TAJIKISTAN: EVANGELICALS PUSH AGAIN FOR REGISTRATION
by Felix Corley, Keston News Service
An Evangelical church in Chkalovsk near the northern Tajik town of Khodjent
has just begun its fourth attempt this year to gain official registration. Three
attempts to register earlier this year have all been rejected on various pretexts,
Keston News Service has learnt from Evangelical sources in the Central Asian
state. The town's mayor told Keston that the church cannot register until it halts
services in a private home and rents a suitable venue for such services. Article
12 of Tajikistan's law on religion requires a religious organisation to specify its
`location' in the statute it submits for registration, but does not link registration
itself with having a suitable place to hold services and meetings, while Article
21 allows religious organisations to hold services in private homes.
Evangelical sources told Keston on 6 November that the Chkalovsk church
lodged its fourth registration application on 3 November. `We are trying to gain
registration by peaceful means. This is our last time,' one source declared. `If
we are not registered we will be forced to address international organisations
that would defend our religious rights.' The church first applied for registration
in the spring, but was refused three times `on various pretexts'. On one
occasion officials claimed that registration was not possible because it would
cause `social unrest'. On another they said that as it was the first church of that
denomination to apply for registration there they did not know who they were,
despite the fact that church members had presented registration documentation
from other Evangelical churches elsewhere in the country.
The source recounted that the church meets in a private home and that the local
authorities are insisting that the neighbours give their permission before
considering the registration application. `They claim the services are disturbing
the neighbours. One of them has signed a declaration allowing services to go
ahead but the other neighbour works for the procuracy and he has not signed
such a declaration.'
Chkalovsk's mayor, Ibragim Ibragimov, told Keston by telephone on 8
November that it was `not allowed' for the church to meet in a private home.
`This is a residential area and according to the law religious rites are banned in
areas where there are a lot of people. This is a very small town, with Muslims
and Christians, and if each group conducted religious services in homes this
would bring about the destruction of the whole society.' Asked to specify which
law bans religious services in residential areas he named the religion law,
although he could not specify which article of the law he had in mind. This is
despite the fact that Article 21 of the law expressly allows religious
organisations to hold services `in flats and in the homes of citizens'.
Ibragimov claimed that his office had received written complaints about the
level of noise during services at the church. `A choir sings during services and
they are very noisy,' he claimed. `They were told to find some other premises
to meet.' He cited the case of a Presbyterian church in Chkalovsk which had
also been meeting in a private home. `The church drew up a rental agreement
with the town's palace of culture two months ago and my office therefore gave
its permission for the church to be registered.
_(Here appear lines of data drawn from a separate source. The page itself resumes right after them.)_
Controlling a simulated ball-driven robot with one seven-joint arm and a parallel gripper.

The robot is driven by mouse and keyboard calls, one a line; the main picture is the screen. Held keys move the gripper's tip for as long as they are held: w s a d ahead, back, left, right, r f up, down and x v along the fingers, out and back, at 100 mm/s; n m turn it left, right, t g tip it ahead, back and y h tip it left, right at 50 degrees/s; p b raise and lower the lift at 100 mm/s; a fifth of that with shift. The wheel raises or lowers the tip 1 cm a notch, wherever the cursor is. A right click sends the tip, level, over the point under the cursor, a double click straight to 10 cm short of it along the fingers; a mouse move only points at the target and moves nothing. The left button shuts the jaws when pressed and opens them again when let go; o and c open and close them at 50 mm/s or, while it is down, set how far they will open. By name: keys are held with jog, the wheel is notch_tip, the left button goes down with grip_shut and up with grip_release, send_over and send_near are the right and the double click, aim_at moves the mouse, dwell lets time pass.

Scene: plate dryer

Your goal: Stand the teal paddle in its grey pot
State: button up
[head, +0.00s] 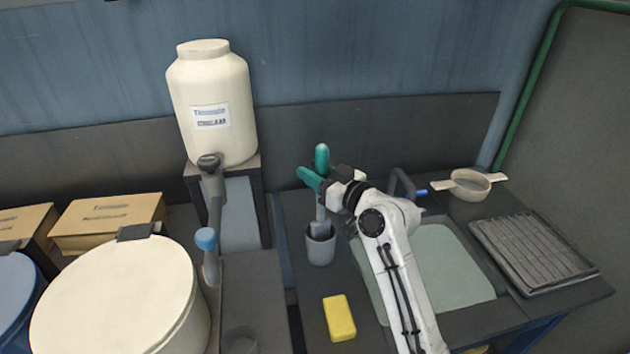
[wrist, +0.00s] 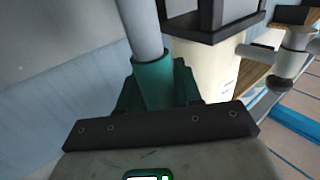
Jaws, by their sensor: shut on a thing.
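The teal paddle's handle (head: 321,156) stands upright just above my gripper (head: 310,179), which is shut on it. Its grey lower part (head: 320,212) comes down below the fingers to the mouth of the grey pot (head: 320,252). The lower end seems to be inside the rim, but I cannot tell how deep or whether it touches the bottom. In the wrist view the teal grip (wrist: 152,82) sits between my dark teal fingers, with a grey shaft (wrist: 140,28) running on past the top edge.
A yellow sponge (head: 339,318) lies in front of the pot. A sink (head: 450,262) with a dark faucet (head: 402,184), a strainer (head: 470,185) and a ribbed drying rack (head: 532,254) are to the right. A big cream jar (head: 211,108) and a grey upright fixture (head: 212,215) stand left.

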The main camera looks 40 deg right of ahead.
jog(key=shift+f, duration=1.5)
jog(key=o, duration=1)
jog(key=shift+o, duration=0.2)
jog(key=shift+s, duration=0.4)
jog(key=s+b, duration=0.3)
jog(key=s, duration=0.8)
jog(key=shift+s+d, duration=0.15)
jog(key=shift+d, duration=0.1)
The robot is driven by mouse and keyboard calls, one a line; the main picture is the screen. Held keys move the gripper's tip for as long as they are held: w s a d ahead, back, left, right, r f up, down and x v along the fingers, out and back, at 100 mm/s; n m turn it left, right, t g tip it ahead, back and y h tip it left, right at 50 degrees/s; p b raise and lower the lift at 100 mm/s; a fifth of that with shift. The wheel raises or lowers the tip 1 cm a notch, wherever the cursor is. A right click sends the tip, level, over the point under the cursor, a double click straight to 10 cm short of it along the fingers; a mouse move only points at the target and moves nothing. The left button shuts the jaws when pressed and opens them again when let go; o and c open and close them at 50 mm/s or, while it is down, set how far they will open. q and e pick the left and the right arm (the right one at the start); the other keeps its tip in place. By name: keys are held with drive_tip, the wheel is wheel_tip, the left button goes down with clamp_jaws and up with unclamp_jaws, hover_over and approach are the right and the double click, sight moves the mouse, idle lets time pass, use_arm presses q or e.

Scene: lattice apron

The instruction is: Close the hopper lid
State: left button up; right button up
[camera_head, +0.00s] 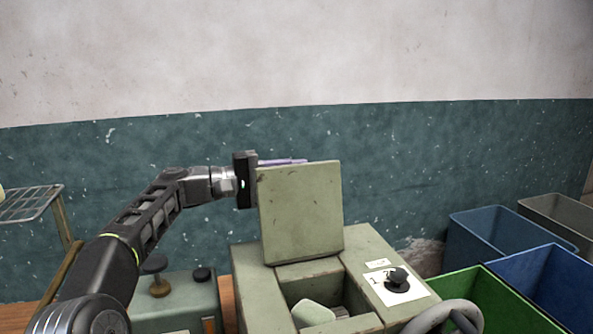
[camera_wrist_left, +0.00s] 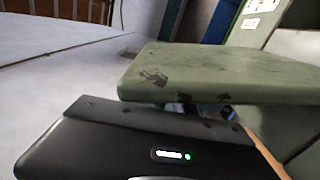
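The hopper lid (camera_head: 300,213) is a flat green-grey panel standing upright, open, at the back of the hopper machine (camera_head: 360,246). It also shows close up in the left wrist view (camera_wrist_left: 215,72). The hopper opening (camera_head: 325,296) in front of it is uncovered, with a pale blocky object (camera_head: 313,313) inside. My left gripper (camera_head: 280,162) is at the lid's upper left, with its purplish fingers reaching behind the lid's top edge. The lid hides part of the fingers, so their opening cannot be told. My right gripper is not in view.
A black knob (camera_head: 397,277) stands on the machine's top at right. A grey wheel (camera_head: 446,317) is at the front right. Green (camera_head: 480,297), blue (camera_head: 545,282) and other bins stand at right. A wire rack (camera_head: 30,203) is at left.

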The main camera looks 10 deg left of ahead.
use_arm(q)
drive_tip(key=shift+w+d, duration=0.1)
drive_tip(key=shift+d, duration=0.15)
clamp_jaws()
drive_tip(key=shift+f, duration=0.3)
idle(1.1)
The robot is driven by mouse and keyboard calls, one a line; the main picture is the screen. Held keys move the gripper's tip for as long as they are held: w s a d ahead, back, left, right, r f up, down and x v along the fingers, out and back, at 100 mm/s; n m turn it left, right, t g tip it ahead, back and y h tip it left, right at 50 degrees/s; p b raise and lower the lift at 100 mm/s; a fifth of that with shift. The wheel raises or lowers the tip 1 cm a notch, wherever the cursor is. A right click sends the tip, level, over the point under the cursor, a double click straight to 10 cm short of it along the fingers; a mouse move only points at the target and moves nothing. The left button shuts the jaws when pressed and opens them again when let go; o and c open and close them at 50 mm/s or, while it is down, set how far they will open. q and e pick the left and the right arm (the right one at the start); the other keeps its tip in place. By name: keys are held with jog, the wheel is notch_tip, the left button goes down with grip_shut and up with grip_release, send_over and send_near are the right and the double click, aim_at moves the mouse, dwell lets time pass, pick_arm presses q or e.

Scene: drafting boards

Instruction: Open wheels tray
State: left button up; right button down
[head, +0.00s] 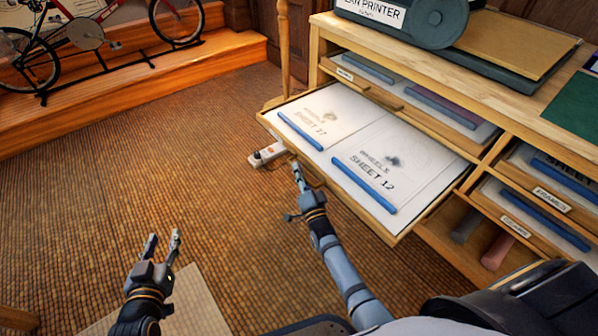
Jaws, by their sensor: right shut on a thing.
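The wheels tray (420,227) is a shallow wooden drawer pulled well out of the cabinet. Sheets marked WHEELS SHEET 27 (330,107) and WHEELS SHEET 12 (405,150) lie in it, each with a blue bar along its near edge. My right gripper (297,172) is at the tray's front edge, shut on its pull, which is mostly hidden by the fingers. My left gripper (163,240) is open and empty over the floor, well away from the tray.
The wooden cabinet (322,48) carries a plan printer (400,12). Other trays, one labelled FRAMES (551,200), sit closed at the right. A small white object (267,155) lies by the tray front. A bicycle (85,35) stands on a wooden step. The carpet at left is clear.

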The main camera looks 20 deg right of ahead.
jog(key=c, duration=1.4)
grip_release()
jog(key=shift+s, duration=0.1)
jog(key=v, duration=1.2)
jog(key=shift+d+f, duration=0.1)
The decision on registration is
now with the local religious affairs chief, Mirkamulov.' However, he declined
to give Keston Mirkamulov's telephone number. Ibragimov added though that
the Presbyterian church cannot begin to use the palace of culture under the
rental agreement until the church gains registration.
Ibragimov insists that the local authorities are not banning the Evangelical
church. `We're not banning their activity, only where they are now. We're
banning them from meeting in the private house. We told them there is a palace
of culture in the town. Let them rent that or build their own church.' (END)
Copyright (c) 2000 Keston Institute. All rights reserved.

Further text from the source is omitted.